▶ _Task instructions_
Reproduce the span that opens at the line containing "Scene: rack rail" and closes at the line containing "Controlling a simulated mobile", both lines included, without alteration and without any other line.

▶ _Record list_
____________

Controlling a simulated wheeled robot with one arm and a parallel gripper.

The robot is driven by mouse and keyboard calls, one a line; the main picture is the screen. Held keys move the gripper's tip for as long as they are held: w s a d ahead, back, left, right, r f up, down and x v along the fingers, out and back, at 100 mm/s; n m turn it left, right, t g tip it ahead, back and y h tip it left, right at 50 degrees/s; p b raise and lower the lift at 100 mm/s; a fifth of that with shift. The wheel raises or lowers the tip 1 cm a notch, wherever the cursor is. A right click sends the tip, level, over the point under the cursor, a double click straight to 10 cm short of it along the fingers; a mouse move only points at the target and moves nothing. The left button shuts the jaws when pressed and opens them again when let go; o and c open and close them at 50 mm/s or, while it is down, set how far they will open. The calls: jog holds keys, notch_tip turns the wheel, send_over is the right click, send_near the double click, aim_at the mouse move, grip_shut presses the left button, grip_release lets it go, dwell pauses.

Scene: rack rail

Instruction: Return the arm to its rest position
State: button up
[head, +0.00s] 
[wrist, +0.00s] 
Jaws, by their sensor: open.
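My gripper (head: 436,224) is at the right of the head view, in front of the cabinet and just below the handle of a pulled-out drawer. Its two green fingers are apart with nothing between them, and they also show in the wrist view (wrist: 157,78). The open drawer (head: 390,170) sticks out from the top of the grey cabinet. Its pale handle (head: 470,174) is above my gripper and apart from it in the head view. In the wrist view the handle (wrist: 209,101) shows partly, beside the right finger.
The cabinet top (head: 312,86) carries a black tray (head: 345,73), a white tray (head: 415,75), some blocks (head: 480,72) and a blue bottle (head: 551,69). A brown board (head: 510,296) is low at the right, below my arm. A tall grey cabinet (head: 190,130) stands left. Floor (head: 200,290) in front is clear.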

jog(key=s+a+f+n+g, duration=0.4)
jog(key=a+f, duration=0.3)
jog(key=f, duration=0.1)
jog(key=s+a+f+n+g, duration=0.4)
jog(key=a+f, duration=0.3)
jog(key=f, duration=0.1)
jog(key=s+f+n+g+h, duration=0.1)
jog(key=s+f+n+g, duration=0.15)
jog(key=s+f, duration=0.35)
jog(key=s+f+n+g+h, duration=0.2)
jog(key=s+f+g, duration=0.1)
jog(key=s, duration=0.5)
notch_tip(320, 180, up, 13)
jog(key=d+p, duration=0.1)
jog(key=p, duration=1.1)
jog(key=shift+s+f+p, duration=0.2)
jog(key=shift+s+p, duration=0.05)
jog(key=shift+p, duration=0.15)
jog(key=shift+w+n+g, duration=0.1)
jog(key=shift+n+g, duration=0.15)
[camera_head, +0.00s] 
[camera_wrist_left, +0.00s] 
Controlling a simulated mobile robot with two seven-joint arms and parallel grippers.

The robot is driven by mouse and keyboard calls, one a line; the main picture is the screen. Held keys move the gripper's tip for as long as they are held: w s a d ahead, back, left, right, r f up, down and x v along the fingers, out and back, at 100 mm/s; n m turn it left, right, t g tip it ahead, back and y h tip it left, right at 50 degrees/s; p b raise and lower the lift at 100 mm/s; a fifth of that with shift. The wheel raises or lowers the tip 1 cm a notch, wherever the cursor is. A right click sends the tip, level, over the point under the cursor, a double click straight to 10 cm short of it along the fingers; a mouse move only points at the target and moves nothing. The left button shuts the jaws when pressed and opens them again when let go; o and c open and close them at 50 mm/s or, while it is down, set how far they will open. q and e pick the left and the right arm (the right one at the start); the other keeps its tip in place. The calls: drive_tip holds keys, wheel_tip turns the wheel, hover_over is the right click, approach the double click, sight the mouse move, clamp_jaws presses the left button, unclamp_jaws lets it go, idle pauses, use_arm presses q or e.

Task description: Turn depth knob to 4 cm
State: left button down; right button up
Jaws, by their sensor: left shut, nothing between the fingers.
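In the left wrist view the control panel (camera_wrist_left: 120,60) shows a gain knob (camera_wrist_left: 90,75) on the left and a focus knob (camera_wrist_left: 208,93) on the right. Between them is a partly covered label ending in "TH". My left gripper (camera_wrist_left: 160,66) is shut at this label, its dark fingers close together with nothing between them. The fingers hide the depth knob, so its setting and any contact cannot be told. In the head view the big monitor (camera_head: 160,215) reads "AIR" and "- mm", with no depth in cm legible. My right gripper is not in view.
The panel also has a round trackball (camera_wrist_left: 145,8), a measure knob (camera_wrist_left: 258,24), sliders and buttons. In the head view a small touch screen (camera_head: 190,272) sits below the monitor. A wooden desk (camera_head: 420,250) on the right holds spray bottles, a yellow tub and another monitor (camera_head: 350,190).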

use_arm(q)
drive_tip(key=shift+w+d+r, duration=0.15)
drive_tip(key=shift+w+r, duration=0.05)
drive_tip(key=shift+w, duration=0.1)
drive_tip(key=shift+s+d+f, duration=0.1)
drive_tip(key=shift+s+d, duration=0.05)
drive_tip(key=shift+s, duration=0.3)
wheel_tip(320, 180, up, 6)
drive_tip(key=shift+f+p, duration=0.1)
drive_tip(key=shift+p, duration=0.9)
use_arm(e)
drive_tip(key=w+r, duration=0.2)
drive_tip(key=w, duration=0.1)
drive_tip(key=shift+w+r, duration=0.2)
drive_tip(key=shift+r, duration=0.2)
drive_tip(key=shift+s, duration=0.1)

____________

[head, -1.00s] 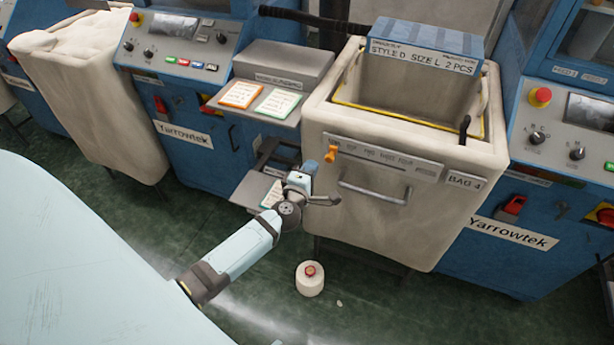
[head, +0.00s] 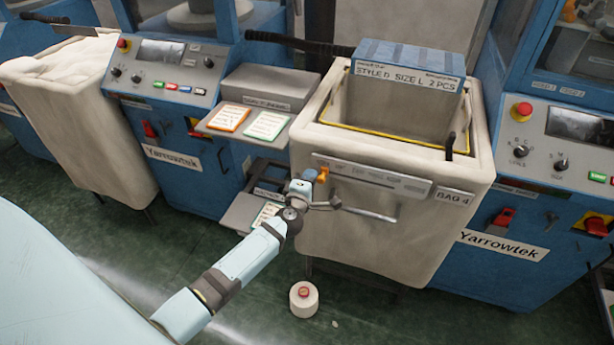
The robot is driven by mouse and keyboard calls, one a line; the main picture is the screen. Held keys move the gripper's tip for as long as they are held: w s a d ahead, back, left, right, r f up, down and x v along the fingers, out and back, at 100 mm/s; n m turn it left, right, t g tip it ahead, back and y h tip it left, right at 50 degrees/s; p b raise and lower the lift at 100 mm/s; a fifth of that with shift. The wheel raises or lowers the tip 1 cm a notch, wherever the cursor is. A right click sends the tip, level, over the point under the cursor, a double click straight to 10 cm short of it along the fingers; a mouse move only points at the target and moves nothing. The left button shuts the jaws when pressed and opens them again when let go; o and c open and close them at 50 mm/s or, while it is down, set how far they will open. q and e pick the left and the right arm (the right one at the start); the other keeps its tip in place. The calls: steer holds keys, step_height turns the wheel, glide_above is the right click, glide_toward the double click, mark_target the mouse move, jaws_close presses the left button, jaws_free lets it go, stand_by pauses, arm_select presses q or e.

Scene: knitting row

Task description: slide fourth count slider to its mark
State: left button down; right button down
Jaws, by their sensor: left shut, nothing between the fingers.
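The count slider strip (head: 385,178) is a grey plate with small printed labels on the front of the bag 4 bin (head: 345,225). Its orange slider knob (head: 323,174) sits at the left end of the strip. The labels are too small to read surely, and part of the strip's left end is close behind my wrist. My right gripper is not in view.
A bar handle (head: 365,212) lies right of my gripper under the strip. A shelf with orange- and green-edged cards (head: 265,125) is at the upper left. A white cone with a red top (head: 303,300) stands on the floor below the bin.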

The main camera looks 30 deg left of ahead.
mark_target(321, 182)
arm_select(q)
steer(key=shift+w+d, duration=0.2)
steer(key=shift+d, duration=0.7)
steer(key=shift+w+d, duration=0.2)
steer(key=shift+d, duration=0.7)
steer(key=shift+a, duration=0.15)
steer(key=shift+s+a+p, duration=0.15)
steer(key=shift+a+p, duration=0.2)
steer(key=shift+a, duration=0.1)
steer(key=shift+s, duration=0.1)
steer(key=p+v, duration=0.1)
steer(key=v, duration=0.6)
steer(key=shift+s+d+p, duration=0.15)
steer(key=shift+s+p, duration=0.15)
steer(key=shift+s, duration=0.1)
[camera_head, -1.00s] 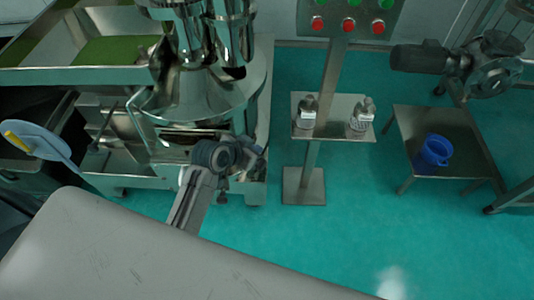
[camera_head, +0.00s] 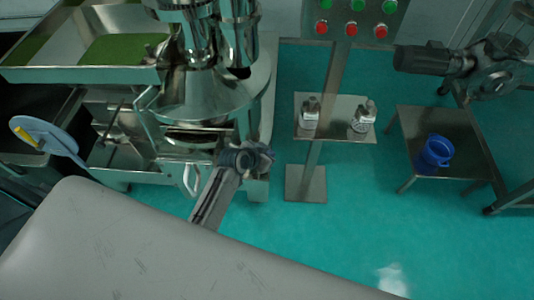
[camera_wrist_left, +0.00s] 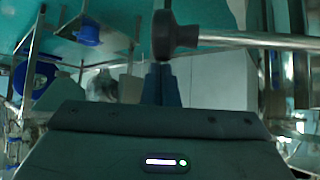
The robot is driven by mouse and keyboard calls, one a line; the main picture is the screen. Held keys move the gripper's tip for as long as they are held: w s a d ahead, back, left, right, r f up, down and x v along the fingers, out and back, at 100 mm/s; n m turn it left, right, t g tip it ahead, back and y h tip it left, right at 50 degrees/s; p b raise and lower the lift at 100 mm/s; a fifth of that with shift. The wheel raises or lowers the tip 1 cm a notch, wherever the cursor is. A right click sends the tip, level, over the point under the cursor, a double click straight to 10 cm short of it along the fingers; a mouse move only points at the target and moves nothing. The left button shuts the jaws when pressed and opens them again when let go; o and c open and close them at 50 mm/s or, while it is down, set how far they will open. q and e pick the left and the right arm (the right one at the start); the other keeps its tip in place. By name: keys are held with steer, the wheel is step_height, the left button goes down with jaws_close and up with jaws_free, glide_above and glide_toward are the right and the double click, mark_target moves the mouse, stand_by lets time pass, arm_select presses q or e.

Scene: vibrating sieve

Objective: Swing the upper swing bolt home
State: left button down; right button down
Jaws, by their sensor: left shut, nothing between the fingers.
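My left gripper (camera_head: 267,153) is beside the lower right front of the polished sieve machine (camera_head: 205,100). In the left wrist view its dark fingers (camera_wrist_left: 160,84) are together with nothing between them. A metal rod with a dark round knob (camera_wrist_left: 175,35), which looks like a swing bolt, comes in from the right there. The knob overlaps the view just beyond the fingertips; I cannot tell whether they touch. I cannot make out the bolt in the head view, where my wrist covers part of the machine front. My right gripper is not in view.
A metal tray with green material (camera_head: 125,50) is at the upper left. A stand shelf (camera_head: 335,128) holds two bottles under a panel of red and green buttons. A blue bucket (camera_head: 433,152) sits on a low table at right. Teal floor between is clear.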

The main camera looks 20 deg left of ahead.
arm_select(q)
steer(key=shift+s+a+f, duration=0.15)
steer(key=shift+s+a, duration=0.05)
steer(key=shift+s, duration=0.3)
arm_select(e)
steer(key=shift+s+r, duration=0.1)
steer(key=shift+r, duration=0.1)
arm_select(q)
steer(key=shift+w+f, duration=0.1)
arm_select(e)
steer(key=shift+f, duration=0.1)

____________

▶ _Correct output_
Scene: rack rail

Instruction: Return the arm to its rest position
State: button up
[head, +0.00s] 
[wrist, +0.00s] 
Jaws, by their sensor: open.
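My gripper (head: 436,224) is at the right of the head view, in front of the cabinet and just below the handle of a pulled-out drawer. Its two green fingers are apart with nothing between them, and they also show in the wrist view (wrist: 157,78). The open drawer (head: 390,170) sticks out from the top of the grey cabinet. Its pale handle (head: 470,174) is above my gripper and apart from it in the head view. In the wrist view the handle (wrist: 209,101) shows partly, beside the right finger.
The cabinet top (head: 312,86) carries a black tray (head: 345,73), a white tray (head: 415,75), some blocks (head: 480,72) and a blue bottle (head: 551,69). A brown board (head: 510,296) is low at the right, below my arm. A tall grey cabinet (head: 190,130) stands left. Floor (head: 200,290) in front is clear.

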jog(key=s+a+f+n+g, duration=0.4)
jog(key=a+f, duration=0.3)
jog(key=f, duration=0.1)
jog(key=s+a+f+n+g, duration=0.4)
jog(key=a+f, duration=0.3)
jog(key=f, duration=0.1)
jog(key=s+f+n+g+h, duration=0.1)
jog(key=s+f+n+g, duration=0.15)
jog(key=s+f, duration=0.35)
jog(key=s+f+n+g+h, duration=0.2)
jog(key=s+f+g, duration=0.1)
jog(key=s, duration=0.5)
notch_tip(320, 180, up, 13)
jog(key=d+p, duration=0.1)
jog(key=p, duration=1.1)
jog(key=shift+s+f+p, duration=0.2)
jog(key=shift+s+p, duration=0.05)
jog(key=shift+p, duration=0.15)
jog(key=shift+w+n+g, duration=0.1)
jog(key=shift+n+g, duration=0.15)
[camera_head, +0.00s] 
[camera_wrist_left, +0.00s] 
Controlling a simulated mobile robot with two seven-joint arms and parallel grippers.

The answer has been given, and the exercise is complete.